REQUIREMENTS
For the material that follows, return exactly the lines from the one with "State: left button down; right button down" through the one with "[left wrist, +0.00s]", both ends included.

SUPPLIED MATERIAL
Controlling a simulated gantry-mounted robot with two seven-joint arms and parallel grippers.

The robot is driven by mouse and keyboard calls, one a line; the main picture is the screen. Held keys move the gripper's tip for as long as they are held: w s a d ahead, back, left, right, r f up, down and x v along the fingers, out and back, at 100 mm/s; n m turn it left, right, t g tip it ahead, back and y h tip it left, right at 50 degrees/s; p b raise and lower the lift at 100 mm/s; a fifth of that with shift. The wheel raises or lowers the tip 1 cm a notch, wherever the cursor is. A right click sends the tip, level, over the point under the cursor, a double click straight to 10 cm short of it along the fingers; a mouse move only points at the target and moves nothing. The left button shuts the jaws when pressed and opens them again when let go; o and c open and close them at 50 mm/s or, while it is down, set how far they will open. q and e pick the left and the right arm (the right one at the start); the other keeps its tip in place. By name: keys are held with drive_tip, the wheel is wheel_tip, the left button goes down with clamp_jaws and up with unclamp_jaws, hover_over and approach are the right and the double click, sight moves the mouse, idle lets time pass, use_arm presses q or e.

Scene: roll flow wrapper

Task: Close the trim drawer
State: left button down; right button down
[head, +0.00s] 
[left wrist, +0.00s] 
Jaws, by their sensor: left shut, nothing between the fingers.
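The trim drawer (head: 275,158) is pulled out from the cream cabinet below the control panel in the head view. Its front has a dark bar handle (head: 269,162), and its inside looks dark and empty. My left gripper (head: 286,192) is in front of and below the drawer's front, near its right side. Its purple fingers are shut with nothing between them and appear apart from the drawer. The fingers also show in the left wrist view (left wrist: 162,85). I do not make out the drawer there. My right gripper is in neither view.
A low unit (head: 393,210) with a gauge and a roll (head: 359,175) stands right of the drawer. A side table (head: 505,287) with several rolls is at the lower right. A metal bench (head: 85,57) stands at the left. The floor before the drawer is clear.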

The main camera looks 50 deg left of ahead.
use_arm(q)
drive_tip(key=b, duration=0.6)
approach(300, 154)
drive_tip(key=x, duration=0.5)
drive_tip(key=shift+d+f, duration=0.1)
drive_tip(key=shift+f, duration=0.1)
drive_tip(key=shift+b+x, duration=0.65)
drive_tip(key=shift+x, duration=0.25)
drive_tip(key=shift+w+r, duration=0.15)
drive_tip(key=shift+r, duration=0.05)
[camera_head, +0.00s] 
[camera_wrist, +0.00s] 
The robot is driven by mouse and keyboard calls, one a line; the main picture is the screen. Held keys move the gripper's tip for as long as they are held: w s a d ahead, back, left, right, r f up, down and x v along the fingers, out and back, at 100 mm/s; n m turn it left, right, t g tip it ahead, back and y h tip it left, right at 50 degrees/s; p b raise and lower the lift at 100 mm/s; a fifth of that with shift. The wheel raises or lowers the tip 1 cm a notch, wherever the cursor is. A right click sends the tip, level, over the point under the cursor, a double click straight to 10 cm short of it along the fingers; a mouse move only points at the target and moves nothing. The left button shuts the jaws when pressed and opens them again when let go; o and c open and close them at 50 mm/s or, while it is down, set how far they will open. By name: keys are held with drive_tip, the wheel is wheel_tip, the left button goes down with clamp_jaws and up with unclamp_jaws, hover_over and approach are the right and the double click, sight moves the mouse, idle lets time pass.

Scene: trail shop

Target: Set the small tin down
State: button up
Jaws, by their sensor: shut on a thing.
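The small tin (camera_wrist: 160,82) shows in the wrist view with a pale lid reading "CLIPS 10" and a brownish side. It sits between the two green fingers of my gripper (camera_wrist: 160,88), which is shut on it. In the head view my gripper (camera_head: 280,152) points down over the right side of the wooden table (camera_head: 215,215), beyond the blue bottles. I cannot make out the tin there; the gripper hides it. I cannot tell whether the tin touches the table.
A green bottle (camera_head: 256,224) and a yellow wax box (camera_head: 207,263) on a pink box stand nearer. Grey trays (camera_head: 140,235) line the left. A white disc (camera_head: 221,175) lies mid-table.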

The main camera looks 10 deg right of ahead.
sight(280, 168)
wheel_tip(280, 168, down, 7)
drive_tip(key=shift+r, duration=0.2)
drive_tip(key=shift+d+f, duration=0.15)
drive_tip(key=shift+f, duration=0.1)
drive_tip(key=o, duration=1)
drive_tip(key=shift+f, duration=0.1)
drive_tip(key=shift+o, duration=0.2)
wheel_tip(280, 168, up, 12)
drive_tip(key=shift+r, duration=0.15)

WRITTEN ANSWER
State: left button down; right button down
[head, +0.00s] 
[left wrist, +0.00s] 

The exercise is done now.